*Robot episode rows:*

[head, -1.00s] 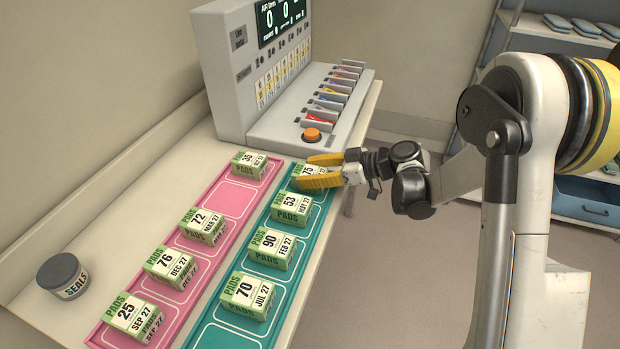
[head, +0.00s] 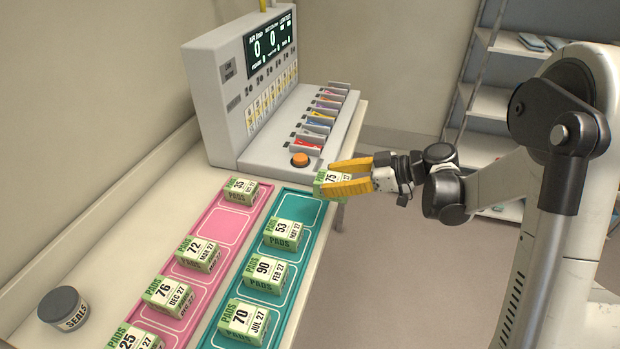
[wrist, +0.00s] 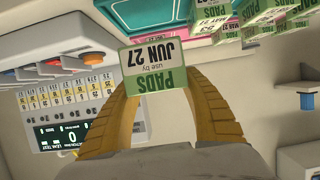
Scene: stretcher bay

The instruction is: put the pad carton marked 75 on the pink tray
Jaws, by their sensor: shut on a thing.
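The pad carton marked 75 (head: 326,182) is green and white and held between the yellow fingers of my gripper (head: 350,179). In the head view it is just off the right edge of the teal tray's far end and looks raised above it. In the wrist view the carton (wrist: 156,67) shows its PADS, JUN 27 face, upside down, with a finger on each side. The pink tray (head: 217,222) lies left of the teal tray. It bears cartons 35, 72, 76 and 25, with an empty cell between 35 and 72.
The teal tray (head: 293,205) holds cartons 53 (head: 283,233), 90 (head: 265,272) and 70 (head: 246,320); its far cell is empty. A grey tester (head: 255,110) with an orange button (head: 299,159) stands behind. A SEALS pot (head: 63,308) sits at left.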

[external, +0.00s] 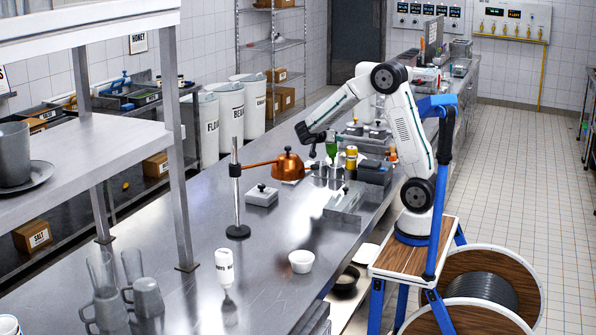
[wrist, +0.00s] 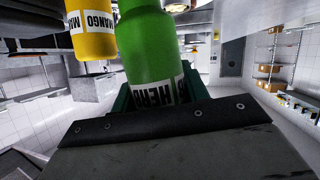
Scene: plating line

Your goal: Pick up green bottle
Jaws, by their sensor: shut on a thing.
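The green bottle (wrist: 148,48), with a white label reading "HERB", fills the middle of the wrist view. Its lower part is between the jaws of my gripper (wrist: 158,97), which is shut on it. In the external view the green bottle (external: 331,147) shows small at my gripper (external: 329,138), over the steel counter by the metal holders. Whether its base is clear of the holders cannot be told.
A yellow bottle labelled "MANGO" (wrist: 93,30) is close left of the green one; a yellow bottle (external: 351,157) also shows in the external view. A copper dome (external: 288,166) is left of the holders. The counter's front (external: 270,280) has free room around a white bowl (external: 302,261).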

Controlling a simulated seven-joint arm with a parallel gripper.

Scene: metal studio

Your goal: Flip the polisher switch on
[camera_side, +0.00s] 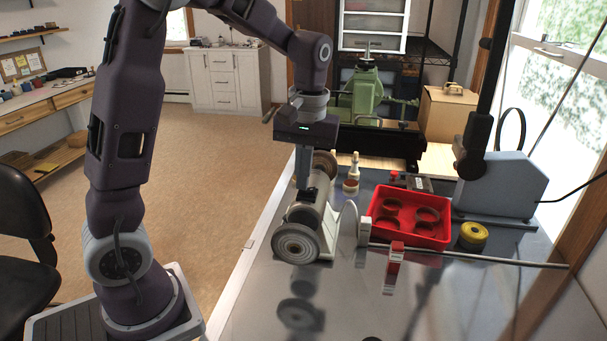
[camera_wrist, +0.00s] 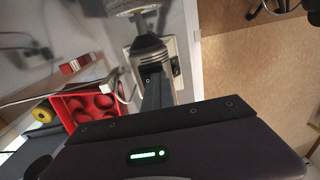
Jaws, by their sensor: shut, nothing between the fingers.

*Written exercise:*
Everything from the line that contains "[camera_wrist, +0.00s]" to the final line of the data is to be duplicated exactly, both ends included, except the pictures.

*The solution:*
[camera_wrist, +0.00s] 
Jaws, by their sensor: shut, nothing between the fingers.

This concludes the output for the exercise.